-- START OF Supplied material --

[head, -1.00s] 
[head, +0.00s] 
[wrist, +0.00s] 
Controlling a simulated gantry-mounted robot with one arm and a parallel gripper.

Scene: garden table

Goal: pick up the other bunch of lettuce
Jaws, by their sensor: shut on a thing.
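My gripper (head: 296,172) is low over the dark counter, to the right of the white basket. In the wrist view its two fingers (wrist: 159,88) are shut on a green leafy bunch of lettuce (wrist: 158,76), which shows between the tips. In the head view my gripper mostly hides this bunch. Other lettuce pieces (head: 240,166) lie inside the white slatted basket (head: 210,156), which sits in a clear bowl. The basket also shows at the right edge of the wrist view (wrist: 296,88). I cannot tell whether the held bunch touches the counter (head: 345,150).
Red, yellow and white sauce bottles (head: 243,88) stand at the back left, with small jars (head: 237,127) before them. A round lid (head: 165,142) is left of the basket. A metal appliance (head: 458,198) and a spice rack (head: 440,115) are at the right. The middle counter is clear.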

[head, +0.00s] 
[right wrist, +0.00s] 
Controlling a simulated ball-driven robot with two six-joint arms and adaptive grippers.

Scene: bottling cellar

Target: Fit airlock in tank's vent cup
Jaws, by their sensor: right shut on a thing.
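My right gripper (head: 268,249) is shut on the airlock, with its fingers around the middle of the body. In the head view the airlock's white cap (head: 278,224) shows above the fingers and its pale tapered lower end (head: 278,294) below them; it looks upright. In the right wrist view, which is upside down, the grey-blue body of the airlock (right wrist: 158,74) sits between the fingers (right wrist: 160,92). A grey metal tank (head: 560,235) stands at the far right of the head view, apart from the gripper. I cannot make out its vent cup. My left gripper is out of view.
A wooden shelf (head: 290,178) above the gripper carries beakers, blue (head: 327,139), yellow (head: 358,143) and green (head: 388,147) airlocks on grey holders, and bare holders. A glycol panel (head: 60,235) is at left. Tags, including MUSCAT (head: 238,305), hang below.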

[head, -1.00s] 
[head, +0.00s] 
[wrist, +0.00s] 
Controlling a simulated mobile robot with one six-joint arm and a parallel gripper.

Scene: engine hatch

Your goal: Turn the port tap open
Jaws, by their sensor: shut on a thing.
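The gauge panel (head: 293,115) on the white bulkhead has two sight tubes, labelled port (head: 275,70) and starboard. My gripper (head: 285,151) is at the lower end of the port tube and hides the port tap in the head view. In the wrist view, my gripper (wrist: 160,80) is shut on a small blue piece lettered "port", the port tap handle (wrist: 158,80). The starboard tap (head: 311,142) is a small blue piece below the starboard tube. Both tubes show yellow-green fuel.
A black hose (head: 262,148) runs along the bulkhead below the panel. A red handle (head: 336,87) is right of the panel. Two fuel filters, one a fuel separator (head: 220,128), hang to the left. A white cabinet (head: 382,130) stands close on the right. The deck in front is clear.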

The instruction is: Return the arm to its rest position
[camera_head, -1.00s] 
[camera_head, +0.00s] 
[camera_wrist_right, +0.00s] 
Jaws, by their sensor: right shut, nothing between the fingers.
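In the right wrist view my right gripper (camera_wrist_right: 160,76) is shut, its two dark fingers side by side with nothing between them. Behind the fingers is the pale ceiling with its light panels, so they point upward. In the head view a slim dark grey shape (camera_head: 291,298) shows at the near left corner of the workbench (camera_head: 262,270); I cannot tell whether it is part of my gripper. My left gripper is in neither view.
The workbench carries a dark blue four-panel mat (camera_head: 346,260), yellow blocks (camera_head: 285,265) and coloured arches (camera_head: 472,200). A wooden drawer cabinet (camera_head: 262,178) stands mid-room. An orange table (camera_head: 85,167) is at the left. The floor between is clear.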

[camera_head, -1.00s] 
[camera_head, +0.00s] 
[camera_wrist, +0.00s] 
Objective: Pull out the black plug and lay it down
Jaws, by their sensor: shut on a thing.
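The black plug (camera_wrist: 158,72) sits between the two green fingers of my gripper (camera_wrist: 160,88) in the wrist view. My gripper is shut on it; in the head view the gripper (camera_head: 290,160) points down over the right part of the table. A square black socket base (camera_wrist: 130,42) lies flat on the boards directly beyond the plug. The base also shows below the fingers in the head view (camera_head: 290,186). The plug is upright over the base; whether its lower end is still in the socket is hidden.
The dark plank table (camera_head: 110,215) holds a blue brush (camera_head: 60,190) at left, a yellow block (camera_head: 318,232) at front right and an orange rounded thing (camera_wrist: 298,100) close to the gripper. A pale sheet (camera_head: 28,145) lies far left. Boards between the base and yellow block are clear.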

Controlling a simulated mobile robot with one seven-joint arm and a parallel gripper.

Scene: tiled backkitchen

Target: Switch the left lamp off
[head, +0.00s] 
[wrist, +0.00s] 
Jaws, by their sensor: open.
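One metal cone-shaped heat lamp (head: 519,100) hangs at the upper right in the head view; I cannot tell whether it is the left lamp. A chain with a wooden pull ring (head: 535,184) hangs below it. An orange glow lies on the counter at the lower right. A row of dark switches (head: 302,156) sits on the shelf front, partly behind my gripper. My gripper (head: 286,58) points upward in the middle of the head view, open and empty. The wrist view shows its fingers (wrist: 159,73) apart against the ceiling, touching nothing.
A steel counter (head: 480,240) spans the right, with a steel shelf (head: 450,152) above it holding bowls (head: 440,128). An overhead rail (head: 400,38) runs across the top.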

-- END OF Supplied material --

Among the records above, extract exactly the lines from the line with "Your goal: Turn the port tap open" to the line with "[camera_wrist_right, +0.00s]", both lines included, and leave out the rest.

▸ **Full output**
Your goal: Turn the port tap open
Jaws, by their sensor: shut on a thing.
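The gauge panel (head: 293,115) on the white bulkhead has two sight tubes, labelled port (head: 275,70) and starboard. My gripper (head: 285,151) is at the lower end of the port tube and hides the port tap in the head view. In the wrist view, my gripper (wrist: 160,80) is shut on a small blue piece lettered "port", the port tap handle (wrist: 158,80). The starboard tap (head: 311,142) is a small blue piece below the starboard tube. Both tubes show yellow-green fuel.
A black hose (head: 262,148) runs along the bulkhead below the panel. A red handle (head: 336,87) is right of the panel. Two fuel filters, one a fuel separator (head: 220,128), hang to the left. A white cabinet (head: 382,130) stands close on the right. The deck in front is clear.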

The instruction is: Return the arm to its rest position
[camera_head, -1.00s] 
[camera_head, +0.00s] 
[camera_wrist_right, +0.00s] 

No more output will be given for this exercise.